Since it was a failed bid, Solar
Philippines said Meralco may now choose whether to rebid this under the same
terms, or amend the terms to allow other technologies to compete on the basis
of cost.
Earlier, Energy Secretary Alfonso G.
Cusi said all power procurement should be “technology neutral” and not favor
any single supplier. The Department of Energy (DOE) last year stopped several
CSPs of electric cooperatives due to terms that limited bidders to specific
technologies.
Sen. Sherwin T. Gatchalian has also
filed “An Act Institutionalizing Reforms in the Procurement By
Distribution Utilities of Supply for the Captive Market,” which proposes the
appointment of a third-party auctioneer to administer the conduct of all CSPs
under standard terms of reference.
“The rules espoused by Secretary
Cusi and Senator Gatchalian on the conduct of CSPs will be one of the greatest
steps ever taken to lower power rates in the Philippines. Large commercial and
industrial customers already enjoy rates near P3/kWh under Retail Competition
and Open Access,” Solar Philippines President Leandro Leviste said. “If
competition is opened to the widest field of players, residential customers
would also enjoy such low costs, translating to P1000 in savings per household
per year.”
Leviste claims Solar Philippines’s
offer would allow Meralco to save an average of 30 percent.
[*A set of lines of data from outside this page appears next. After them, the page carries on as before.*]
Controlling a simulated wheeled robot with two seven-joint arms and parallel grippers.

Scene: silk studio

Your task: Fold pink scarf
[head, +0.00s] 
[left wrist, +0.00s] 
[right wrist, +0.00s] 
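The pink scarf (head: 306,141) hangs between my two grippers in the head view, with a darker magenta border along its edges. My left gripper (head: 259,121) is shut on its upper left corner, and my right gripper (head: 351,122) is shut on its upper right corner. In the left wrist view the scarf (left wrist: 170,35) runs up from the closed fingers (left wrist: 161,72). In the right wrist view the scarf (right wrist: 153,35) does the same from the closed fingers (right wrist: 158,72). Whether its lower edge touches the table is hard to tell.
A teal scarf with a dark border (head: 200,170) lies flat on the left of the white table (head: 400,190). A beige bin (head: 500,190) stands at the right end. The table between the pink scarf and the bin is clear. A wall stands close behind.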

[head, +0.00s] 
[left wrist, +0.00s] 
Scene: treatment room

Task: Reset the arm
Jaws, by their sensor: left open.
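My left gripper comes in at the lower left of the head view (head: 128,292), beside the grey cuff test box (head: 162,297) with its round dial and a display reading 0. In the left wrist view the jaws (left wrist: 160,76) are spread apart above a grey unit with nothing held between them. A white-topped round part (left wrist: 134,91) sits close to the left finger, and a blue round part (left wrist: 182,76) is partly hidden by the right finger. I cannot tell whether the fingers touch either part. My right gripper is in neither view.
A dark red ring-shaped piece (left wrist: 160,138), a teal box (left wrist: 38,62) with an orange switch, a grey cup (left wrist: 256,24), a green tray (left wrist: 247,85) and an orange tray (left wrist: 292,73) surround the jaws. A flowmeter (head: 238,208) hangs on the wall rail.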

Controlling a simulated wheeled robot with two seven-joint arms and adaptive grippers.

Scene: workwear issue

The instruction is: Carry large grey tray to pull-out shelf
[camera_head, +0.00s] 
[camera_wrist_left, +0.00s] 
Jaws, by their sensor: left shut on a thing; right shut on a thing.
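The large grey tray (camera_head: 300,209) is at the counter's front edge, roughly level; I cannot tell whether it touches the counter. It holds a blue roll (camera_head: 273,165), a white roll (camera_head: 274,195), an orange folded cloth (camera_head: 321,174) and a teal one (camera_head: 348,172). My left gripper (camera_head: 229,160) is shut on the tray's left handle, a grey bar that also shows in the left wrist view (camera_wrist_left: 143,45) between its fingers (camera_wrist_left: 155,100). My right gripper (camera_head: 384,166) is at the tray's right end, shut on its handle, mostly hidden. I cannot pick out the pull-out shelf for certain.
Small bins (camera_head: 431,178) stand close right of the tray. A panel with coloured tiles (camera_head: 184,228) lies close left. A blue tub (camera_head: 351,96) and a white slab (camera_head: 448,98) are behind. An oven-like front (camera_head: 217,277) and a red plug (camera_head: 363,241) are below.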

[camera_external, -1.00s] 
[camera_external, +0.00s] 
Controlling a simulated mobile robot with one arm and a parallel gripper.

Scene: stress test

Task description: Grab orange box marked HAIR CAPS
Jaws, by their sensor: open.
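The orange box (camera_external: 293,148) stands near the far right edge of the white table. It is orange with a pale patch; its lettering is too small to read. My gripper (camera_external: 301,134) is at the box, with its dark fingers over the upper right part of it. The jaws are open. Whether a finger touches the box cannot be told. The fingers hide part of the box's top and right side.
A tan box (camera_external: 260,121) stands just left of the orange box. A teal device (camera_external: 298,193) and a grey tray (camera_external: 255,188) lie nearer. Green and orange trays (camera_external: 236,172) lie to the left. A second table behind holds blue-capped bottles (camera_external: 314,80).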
“WESM [Wholesale Electricity Spot
Market] prices are at an all-time low, and new plants from companies like
Aboitiz and San Miguel now offer consumers very low rates,” he said. “Rebidding
this requirement in line with the DOE’s technology-neutral policy will
encourage competition and ensure consumers can enjoy significant savings.”
Solar Philippines recently installed
the nation’s first MW-scale Solar-Battery Micro-Grid in Paluan, Occidental
Mindoro, to provide 24/7 reliable power for an entire town at a lower cost than
gas. The pioneering project features batteries from Tesla, the world’s leading
electric-vehicle manufacturer, and panels from the Solar Philippines Factory.
It aims to demonstrate the viability of solar and storage to offer Filipinos
lower-cost power than carbon dioxide-emitting natural gas.
Solar Philippines and Meralco
entered into long-term power-supply agreements in the past. The first
agreement, Solar Philippines will supply Meralco with 50 MW at a base price of
P5.39 per kWh.
A separate agreement also states
that Solar Philippines will supply Meralco 75 to 85 MW for five years and
another 85 MW from the sixth up to the 20th year
for P2.9999/kWh. The rate is significantly lower than the prevailing solar
feed-in tariff rates and a welcome development for consumers.